**WHAT YOU WILL DO**. How do the records below read from their first line through the line containing "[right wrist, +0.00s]"? Write those lines out exactly.

**LISTED ENTRIES**.
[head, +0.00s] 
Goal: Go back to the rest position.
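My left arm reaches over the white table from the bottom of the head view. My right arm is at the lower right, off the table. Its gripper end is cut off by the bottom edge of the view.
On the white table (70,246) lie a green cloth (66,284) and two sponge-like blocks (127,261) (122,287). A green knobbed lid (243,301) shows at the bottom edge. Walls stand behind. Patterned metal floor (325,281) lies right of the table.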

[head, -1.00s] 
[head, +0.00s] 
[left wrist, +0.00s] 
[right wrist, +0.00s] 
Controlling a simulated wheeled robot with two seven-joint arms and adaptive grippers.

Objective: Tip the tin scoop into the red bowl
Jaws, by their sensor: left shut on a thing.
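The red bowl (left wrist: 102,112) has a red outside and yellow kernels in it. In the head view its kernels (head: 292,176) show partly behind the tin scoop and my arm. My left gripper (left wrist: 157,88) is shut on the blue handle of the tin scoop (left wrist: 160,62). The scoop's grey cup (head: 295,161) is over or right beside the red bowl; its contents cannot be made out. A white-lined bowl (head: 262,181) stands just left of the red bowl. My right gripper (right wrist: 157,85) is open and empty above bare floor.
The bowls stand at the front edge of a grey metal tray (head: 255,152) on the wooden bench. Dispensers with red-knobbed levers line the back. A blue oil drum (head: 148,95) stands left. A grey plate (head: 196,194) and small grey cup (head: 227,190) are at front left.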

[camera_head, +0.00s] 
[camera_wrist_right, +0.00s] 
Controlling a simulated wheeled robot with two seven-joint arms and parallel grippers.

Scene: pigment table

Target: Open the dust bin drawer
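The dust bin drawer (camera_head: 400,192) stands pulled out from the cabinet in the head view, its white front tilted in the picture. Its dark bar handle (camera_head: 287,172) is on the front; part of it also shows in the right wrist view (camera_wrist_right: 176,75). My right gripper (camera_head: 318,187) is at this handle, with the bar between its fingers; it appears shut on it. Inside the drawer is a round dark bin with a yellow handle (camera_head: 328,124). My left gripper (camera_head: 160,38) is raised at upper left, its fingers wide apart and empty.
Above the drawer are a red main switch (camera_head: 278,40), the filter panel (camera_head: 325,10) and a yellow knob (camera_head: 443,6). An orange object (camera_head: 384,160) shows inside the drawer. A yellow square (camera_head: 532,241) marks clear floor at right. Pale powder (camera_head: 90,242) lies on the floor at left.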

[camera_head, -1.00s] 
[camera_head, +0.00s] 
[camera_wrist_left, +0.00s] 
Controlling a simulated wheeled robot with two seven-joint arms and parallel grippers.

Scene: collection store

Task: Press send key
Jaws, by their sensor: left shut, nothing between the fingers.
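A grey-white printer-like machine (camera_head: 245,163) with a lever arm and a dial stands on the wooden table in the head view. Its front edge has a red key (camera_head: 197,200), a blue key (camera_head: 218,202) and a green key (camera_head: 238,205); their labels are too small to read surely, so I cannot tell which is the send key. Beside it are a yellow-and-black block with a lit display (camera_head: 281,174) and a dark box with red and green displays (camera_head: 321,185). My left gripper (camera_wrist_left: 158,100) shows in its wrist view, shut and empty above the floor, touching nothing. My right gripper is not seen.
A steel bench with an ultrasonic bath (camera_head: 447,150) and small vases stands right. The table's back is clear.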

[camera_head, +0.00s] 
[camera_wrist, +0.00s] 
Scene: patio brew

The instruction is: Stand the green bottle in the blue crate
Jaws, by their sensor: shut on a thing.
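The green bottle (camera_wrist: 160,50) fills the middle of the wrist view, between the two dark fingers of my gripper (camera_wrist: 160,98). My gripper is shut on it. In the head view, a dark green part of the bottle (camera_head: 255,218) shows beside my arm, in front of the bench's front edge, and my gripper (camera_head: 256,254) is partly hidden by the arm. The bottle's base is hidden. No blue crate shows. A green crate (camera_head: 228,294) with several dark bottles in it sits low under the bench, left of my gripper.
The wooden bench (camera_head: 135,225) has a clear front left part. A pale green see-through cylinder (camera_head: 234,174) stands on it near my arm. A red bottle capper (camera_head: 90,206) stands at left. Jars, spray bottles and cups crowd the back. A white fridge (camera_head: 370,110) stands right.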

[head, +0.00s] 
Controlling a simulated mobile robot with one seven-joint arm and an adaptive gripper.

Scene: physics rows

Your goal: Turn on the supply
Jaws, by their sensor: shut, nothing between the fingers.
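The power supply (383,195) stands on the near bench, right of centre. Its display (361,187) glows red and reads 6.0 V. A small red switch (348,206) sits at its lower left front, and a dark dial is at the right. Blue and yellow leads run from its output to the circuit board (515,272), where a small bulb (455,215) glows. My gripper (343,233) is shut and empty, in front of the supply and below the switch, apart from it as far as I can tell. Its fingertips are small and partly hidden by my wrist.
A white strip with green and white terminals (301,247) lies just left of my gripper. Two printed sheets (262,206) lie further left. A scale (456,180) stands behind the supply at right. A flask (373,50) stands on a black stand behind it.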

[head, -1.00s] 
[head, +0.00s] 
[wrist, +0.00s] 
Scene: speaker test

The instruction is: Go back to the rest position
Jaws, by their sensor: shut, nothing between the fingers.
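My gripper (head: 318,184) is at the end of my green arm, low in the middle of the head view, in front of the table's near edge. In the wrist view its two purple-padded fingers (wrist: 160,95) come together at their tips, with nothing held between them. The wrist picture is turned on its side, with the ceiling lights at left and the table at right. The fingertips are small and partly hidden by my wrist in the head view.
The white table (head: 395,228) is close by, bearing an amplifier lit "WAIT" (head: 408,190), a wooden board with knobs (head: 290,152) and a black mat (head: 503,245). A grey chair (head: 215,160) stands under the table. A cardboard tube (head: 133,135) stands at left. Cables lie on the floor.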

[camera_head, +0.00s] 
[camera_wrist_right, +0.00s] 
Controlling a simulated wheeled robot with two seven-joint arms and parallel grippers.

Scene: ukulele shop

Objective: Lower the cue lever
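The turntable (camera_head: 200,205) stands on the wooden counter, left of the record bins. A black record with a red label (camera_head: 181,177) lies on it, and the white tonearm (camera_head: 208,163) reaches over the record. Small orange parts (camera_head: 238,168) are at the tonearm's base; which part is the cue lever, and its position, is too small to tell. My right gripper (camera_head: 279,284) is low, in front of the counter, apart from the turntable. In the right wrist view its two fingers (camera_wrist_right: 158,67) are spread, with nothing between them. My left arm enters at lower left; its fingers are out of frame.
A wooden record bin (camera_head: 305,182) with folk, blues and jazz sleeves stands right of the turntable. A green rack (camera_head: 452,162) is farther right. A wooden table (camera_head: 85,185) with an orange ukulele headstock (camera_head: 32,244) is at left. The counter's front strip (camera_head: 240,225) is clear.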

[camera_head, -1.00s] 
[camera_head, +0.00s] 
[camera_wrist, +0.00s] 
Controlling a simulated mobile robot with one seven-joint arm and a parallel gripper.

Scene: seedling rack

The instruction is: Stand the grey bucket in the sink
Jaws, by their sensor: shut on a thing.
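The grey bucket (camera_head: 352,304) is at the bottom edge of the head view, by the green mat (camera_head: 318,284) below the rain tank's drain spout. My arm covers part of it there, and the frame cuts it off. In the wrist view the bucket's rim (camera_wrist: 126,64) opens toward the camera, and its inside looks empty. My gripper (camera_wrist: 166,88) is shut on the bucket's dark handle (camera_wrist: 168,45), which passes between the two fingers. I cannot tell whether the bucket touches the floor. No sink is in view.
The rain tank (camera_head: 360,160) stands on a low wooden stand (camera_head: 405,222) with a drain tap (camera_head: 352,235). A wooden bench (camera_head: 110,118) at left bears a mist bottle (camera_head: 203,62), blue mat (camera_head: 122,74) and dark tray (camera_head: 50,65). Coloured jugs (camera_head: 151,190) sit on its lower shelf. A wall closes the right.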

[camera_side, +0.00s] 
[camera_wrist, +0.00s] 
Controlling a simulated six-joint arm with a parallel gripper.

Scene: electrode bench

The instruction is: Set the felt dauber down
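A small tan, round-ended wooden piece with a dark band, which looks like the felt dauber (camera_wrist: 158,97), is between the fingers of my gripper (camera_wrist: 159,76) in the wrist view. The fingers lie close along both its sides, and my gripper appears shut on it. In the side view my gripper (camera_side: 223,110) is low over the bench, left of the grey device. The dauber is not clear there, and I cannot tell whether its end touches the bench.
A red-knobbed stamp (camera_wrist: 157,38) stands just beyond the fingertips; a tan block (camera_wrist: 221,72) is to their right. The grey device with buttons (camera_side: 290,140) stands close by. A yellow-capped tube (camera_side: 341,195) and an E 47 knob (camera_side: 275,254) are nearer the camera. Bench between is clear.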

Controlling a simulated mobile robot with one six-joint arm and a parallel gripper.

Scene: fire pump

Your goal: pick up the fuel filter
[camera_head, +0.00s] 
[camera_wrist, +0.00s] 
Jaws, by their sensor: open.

**TASK OUTPUT**.
[head, +0.00s] 
Goal: Go back to the rest position.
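My left arm reaches over the white table from the bottom of the head view. My right arm is at the lower right, off the table. Its gripper end is cut off by the bottom edge of the view.
On the white table (70,246) lie a green cloth (66,284) and two sponge-like blocks (127,261) (122,287). A green knobbed lid (243,301) shows at the bottom edge. Walls stand behind. Patterned metal floor (325,281) lies right of the table.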

[head, -1.00s] 
[head, +0.00s] 
[left wrist, +0.00s] 
[right wrist, +0.00s] 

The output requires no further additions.